AB: I appreciate that answer.
FG: You’re kind of giving me an idea as it relates to our fiftieth anniversary, which is coming in 2028. You know, maybe there is a forum here that says, “Hey, we’re turning fifty. What do we want to take with us, and what do we want to leave behind for the next fifty years?” I think people sometimes confuse moving deliberately and reflecting with moving slow. But I think you also have to do your research before you even know the questions to ask. I’m hoping to use the rest of the year to really learn and not just go storming into the community asking highly emotional questions.
AB: I’ve sort of stepped away from the art scene in Cleveland because it’s so boring and redundant—you experience the same format at art openings and you see the same roster of people. How do we change that?
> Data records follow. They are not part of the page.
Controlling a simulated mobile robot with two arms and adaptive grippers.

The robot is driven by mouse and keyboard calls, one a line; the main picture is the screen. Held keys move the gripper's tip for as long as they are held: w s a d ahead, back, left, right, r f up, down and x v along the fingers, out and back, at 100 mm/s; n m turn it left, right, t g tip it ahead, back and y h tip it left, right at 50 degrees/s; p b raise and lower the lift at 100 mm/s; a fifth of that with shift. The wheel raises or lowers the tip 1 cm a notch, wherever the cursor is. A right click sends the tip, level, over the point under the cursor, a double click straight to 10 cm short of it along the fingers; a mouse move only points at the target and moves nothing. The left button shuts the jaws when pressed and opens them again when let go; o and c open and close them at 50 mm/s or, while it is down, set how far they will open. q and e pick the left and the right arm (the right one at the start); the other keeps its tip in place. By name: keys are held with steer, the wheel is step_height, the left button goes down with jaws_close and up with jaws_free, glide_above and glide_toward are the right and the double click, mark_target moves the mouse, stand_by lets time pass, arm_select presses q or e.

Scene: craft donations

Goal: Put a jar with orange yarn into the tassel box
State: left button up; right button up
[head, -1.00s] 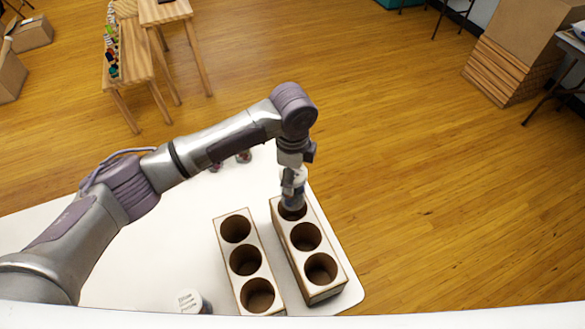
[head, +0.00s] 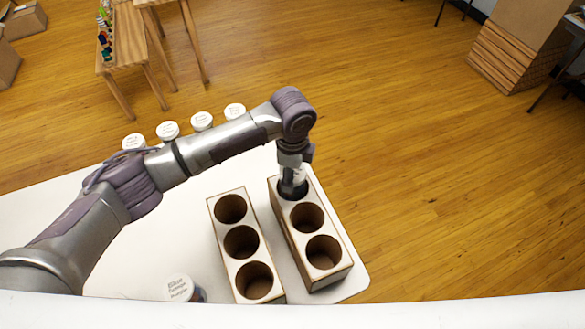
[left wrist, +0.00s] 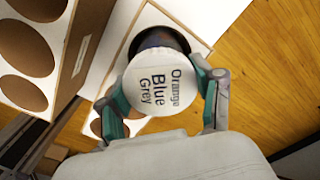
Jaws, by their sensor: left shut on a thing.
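My left gripper (head: 292,190) is shut on a white-lidded jar (left wrist: 160,82) whose lid reads "Orange Blue Grey". It is at the far hole of the right wooden box (head: 338,266); the jar's lower part appears to be down in that hole. How deep it sits is hidden in the head view by the gripper. The left wooden box (head: 220,270) stands beside it with three empty round holes. I see no readable label that tells which box is the tassel box. My right gripper is not in view.
Another jar (head: 180,288) stands at the table's front, its lid lettering hard to read. Several white-lidded jars, one of them here (head: 202,121), stand along the back edge behind my arm. The white table (head: 150,245) is clear between. The right box stands near the table's right edge.

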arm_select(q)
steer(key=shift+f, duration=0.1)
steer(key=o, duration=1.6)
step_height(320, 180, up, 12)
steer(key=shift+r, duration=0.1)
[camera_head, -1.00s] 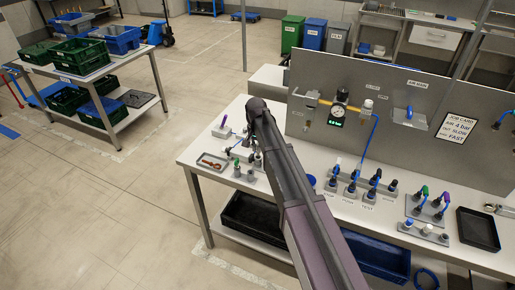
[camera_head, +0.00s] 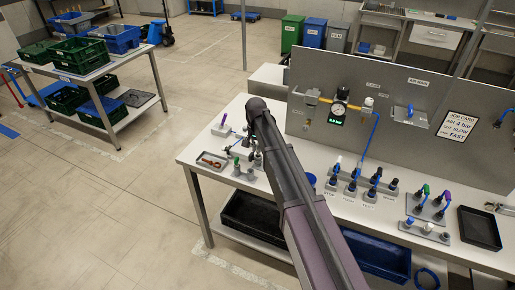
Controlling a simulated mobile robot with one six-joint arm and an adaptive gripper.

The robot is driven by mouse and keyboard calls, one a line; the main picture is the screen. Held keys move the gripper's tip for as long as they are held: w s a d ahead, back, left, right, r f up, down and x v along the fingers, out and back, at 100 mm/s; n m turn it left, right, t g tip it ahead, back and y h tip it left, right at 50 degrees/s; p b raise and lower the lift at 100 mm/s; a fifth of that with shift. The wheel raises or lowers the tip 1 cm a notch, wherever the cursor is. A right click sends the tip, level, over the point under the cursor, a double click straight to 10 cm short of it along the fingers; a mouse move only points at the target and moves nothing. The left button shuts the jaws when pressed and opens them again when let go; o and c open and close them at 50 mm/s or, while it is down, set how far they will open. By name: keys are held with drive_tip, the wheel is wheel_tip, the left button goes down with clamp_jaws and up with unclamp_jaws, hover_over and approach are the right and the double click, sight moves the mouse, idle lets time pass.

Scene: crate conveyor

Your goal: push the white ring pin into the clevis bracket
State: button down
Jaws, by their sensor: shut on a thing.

FG: I think it’s a question about what is the role of art institutions in communities. We’re going through an existential crisis of the role of art spaces. The Rubin Museum of Art in New York, they’re selling their building and it goes to your point that seeing the same roster of people in arts and cultural spaces is not sustainable. I hope I rise to the occasion. I think that’s exactly why I left the museum world because it is very cut and paste. But I do think it’s exciting to see what art spaces like Spaces can do because there isn’t any red tape.
AB: What is your vision for Spaces?
FG: I think with any kind of new transition you’re working with the schedule you’ve inherited, but also thinking about what you want to bring in, so right now my priority is crafting a narrative for Spaces and getting that messaging out there. We have a jam-packed schedule for 2025. We have Everlasting Plastics that was in Venice, now at the Carnegie, that’s going to be installed [at Spaces] in literally two weeks that will be opening almost exactly a year from now. So I think figuring out how to make that presentation special and different. A part of the job is getting the public pumped and giving them a reason to care, so I’m excited for that challenge. I hope to champion the arts community here in Cleveland and hopefully build bridges to St. Louis, Baltimore, Buffalo, Detroit, and beyond.